◆ OBJECTIVE ◆
Starting at the line that contains "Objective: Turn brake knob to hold" and stopping at the line that contains "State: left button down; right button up", repeat every line exactly, the two end lines included, and nothing else.

◆ MATERIAL PROVIDED ◆
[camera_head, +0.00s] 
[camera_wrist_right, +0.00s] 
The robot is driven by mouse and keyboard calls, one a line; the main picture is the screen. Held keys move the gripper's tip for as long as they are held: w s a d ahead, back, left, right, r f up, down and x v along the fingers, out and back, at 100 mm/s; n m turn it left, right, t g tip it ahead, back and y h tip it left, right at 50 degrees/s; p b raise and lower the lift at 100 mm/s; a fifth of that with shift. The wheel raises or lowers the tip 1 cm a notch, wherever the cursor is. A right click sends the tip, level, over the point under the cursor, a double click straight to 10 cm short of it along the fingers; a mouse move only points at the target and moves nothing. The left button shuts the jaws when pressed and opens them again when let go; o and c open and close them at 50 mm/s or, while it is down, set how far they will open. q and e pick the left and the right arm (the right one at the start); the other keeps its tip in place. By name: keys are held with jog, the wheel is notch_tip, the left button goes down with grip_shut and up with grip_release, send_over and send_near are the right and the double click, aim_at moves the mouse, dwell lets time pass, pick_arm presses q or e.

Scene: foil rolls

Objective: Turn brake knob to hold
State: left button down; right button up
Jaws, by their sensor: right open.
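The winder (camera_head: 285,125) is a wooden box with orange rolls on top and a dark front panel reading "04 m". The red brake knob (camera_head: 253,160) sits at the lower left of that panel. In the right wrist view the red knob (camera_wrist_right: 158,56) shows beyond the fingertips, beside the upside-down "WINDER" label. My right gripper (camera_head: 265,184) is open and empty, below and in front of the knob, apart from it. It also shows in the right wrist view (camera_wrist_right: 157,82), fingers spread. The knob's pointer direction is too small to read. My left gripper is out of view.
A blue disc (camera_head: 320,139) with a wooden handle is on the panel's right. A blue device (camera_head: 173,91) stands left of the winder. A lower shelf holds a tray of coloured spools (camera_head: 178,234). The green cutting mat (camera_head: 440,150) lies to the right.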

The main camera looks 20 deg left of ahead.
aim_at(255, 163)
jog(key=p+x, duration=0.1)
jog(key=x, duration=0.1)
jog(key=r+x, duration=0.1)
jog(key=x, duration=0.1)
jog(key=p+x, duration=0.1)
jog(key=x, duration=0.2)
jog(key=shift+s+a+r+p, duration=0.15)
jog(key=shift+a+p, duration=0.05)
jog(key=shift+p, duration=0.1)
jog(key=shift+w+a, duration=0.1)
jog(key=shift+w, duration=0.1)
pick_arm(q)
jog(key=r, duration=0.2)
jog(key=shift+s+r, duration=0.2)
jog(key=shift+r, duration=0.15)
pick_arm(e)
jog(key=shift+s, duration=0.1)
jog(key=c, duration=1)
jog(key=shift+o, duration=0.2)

◆ EXERCISE RESULT ◆
Objective: Turn brake knob to hold
State: left button down; right button up

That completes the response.